What the task requires:
Scan the material and copy every line in which "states" appears.

Listing:
****************************************

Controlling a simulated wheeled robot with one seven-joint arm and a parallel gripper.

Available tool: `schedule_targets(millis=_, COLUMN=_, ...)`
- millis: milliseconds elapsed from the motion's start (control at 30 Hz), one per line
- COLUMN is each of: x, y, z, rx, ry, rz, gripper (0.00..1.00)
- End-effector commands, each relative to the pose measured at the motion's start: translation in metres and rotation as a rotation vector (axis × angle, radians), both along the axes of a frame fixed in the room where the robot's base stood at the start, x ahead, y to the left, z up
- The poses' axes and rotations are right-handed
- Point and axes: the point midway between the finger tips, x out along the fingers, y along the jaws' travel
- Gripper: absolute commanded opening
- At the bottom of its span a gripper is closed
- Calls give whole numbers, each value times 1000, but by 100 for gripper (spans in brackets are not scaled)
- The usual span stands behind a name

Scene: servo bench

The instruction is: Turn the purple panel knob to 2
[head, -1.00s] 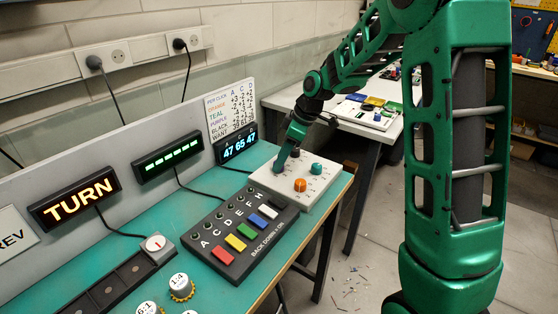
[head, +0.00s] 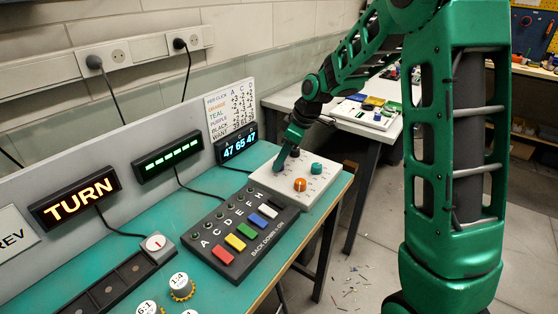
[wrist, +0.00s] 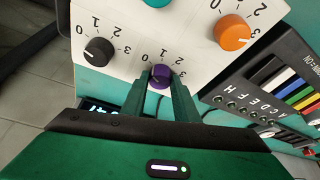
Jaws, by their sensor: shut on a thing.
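The purple knob (wrist: 159,76) sits on the white knob panel (wrist: 195,55), with printed digits around it. In the wrist view my gripper (wrist: 161,84) has its two green fingers on either side of the purple knob and is shut on it. The fingers and the angle hide part of the knob, and I cannot tell clearly which digit its pointer faces. In the head view my gripper (head: 279,165) reaches down to the left side of the panel (head: 318,195), and its fingers cover the purple knob there.
Orange (head: 300,185) and teal (head: 317,168) knobs stand close by, and a black knob (wrist: 99,51) is beside the purple one in the wrist view. A switch box with coloured keys (head: 240,235) adjoins the panel.

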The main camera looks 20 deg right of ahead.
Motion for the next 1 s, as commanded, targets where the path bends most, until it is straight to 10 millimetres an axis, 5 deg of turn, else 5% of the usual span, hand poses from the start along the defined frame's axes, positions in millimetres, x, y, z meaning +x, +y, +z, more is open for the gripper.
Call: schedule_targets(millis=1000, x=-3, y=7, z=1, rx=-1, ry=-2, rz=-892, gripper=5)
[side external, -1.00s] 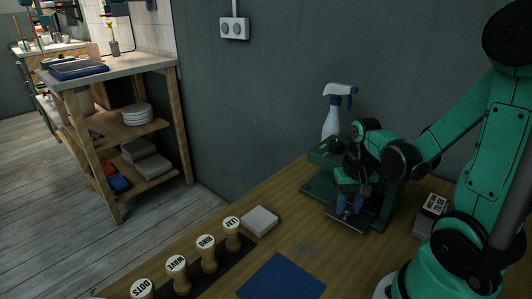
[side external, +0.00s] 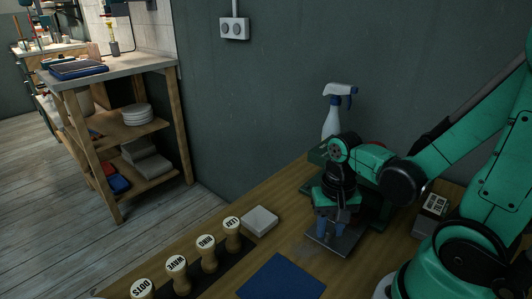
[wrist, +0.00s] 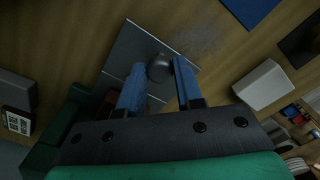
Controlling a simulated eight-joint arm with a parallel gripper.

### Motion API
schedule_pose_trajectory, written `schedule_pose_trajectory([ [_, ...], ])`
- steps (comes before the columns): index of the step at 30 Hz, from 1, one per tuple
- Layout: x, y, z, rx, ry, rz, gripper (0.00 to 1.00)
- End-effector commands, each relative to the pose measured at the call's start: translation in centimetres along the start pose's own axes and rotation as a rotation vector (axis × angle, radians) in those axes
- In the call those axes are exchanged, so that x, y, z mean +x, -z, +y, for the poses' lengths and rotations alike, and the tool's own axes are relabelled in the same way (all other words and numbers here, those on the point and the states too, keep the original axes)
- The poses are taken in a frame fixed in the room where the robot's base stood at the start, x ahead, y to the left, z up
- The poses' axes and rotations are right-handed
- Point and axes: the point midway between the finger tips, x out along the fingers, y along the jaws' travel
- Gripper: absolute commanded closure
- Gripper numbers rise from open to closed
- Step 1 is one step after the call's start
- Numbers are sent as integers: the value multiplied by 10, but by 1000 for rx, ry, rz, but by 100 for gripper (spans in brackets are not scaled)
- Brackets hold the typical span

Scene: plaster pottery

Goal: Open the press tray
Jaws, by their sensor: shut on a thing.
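The press (side external: 376,214) is a green machine at the back of the wooden bench, partly hidden behind my arm. Its tray (side external: 346,242), a flat grey plate, sticks out of the front of the press; it also shows in the wrist view (wrist: 124,52). My gripper (side external: 331,232) is over the tray. In the wrist view my blue fingers (wrist: 158,72) are shut on a dark round knob (wrist: 159,68) at the tray's front part. The inner end of the tray is hidden.
A white spray bottle (side external: 331,118) stands behind the press. A pale block (side external: 260,220), several wooden-handled stamps (side external: 208,255) and a blue mat (side external: 281,278) lie in front and to the left. A small labelled box (side external: 433,208) sits at right.

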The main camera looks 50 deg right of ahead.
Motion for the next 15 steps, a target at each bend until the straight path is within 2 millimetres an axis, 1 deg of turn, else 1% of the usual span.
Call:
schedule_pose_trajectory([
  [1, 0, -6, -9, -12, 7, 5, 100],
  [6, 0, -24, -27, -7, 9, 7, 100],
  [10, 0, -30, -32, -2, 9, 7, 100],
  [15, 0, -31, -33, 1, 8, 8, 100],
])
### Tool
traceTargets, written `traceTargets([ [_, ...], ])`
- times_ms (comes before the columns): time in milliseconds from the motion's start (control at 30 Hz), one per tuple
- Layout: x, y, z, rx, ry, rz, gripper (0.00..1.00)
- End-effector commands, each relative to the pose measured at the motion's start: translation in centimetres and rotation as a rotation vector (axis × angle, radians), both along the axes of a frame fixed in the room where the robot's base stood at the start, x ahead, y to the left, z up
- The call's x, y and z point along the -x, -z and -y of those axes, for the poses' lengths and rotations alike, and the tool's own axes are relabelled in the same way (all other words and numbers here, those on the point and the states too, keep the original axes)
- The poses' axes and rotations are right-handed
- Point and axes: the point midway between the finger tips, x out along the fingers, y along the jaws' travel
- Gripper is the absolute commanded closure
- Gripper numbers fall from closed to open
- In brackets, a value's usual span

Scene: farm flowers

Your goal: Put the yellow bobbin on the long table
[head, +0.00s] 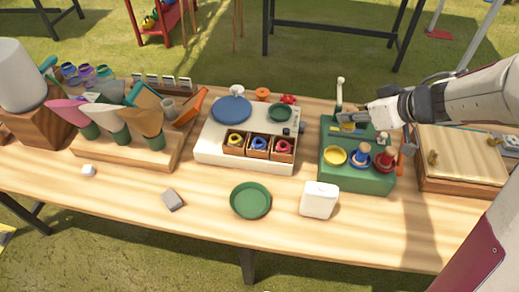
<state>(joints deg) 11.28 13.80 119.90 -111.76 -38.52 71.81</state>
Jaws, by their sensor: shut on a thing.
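My gripper (352,117) is over the back part of the green stand (355,182), right of the centre of the picture. It is shut on a small yellowish thing, the yellow bobbin (348,127), which is mostly hidden by the fingers. Whether the bobbin touches the stand cannot be told. The long table (120,190) is pale wood and carries all of these.
A white container (319,200), a green plate (250,200) and a grey block (172,199) are in front. A cream unit (211,146) with coloured rolls stands left of the stand, a wooden box (462,180) right. The front left tabletop is mostly clear.

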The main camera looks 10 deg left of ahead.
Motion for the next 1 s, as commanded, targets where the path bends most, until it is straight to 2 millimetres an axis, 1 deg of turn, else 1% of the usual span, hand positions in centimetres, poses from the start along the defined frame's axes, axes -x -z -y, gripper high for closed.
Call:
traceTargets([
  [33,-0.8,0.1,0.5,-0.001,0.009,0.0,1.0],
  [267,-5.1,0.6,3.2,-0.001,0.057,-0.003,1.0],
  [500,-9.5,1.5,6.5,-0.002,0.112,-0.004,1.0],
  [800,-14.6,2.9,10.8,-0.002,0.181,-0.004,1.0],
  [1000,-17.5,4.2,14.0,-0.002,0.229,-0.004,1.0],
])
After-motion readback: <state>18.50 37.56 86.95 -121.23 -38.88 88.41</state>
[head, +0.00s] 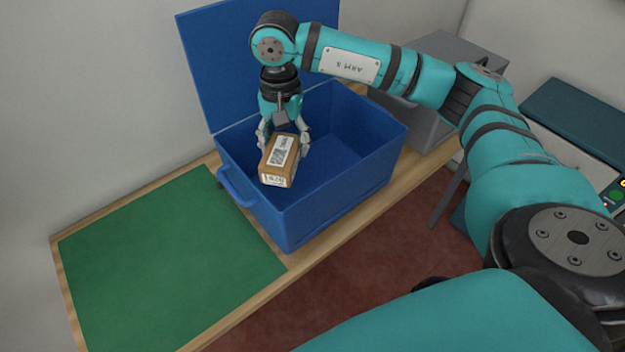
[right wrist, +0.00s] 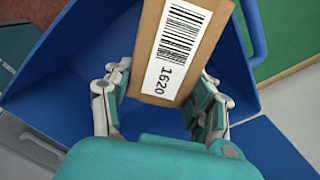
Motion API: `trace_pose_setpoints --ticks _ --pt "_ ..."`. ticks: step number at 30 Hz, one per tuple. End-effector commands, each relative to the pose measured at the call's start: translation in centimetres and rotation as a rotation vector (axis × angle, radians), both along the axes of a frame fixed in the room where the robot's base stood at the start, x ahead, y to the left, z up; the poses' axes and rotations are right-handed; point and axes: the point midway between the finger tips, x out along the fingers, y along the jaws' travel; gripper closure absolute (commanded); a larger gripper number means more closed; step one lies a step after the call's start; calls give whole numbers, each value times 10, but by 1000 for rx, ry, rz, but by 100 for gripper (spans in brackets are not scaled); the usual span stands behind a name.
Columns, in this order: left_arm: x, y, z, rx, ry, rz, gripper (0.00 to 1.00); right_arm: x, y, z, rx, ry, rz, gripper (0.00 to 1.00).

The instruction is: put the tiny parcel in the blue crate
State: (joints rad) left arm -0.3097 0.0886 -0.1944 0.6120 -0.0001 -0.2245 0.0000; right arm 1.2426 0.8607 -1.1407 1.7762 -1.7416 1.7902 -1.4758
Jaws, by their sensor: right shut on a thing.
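The tiny parcel (head: 279,160) is a small brown box with white labels. In the right wrist view the parcel (right wrist: 178,45) shows a barcode label reading 1620. My right gripper (head: 284,145) is shut on the parcel, one finger on each side, and points down. The blue crate (head: 345,203) stands on the wooden counter with its lid raised at the back. The gripper and parcel are over the crate's opening, toward its left side; the crate also shows in the right wrist view (right wrist: 60,75). My left gripper is not in view.
A green mat (head: 165,265) lies bare on the counter (head: 335,240) left of the crate. A grey box-like unit (head: 425,105) stands right of the crate. A dark teal-topped machine (head: 590,125) with a small button panel is at the far right.

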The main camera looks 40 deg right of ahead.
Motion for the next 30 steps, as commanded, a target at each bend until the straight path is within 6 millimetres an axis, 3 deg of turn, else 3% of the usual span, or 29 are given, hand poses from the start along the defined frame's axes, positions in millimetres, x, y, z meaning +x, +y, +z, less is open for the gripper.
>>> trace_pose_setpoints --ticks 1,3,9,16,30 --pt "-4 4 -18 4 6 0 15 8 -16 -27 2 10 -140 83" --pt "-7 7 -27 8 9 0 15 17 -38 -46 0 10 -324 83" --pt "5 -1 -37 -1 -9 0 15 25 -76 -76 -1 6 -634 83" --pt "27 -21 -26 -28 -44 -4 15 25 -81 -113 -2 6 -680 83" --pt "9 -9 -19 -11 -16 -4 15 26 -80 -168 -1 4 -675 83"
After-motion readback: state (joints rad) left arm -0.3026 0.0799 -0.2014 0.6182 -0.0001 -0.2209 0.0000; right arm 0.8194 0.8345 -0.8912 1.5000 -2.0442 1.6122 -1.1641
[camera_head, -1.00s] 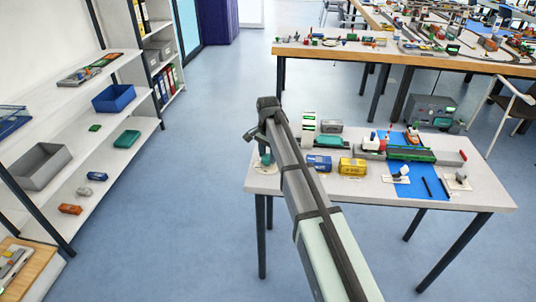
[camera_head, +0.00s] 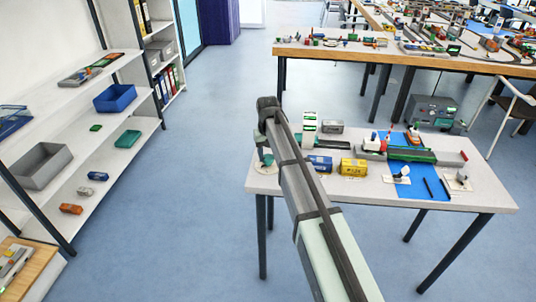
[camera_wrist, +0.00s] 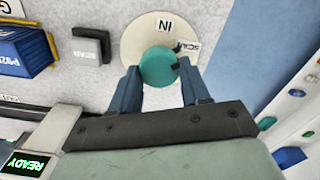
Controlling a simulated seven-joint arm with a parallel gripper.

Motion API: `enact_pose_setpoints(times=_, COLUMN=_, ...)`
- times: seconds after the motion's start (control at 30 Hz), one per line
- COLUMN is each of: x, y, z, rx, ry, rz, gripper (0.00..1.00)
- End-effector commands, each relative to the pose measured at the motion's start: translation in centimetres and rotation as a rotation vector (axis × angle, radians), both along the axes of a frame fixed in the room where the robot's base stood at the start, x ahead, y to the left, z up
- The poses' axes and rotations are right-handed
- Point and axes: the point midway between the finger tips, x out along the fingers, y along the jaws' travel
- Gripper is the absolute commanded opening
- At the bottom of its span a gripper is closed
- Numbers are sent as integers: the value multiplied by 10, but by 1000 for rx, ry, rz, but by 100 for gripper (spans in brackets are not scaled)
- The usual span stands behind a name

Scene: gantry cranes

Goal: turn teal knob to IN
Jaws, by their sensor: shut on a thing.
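The teal knob (camera_wrist: 157,68) sits on a round cream plate (camera_wrist: 132,45) in the wrist view. The plate carries an IN label (camera_wrist: 164,26) at its top and a SCAN label (camera_wrist: 187,46) to the right. My gripper (camera_wrist: 159,72) is shut on the knob, one blue-grey finger on each side. In the head view the knob (camera_head: 268,159) shows in part at the table's left end, under my wrist.
A grey block (camera_wrist: 88,47) and a blue container (camera_wrist: 20,52) stand left of the plate. A READY display (camera_wrist: 27,164) is at lower left. In the head view, blue (camera_head: 319,164) and yellow (camera_head: 352,167) containers stand to the right. The table edge is close to the knob.

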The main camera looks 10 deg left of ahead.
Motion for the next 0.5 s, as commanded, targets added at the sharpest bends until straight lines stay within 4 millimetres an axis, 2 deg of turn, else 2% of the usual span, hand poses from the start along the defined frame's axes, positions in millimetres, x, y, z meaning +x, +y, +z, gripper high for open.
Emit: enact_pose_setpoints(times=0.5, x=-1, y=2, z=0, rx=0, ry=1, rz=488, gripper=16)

****************************************

Result of the task:
- In the call those axes are exchanged, so that x, y, z mean +x, -z, +y, for the poses' lengths and rotations alike, and the tool's own axes are relabelled in the same way (all other words and numbers here, those on the point and the states too, keep the original axes)
- The call's x, y and z point along the -x, -z and -y of those axes, for the poses' lengths and rotations alike, and the tool's own axes are relabelled in the same way (all other words and numbers here, those on the point and the states too, keep the original axes)

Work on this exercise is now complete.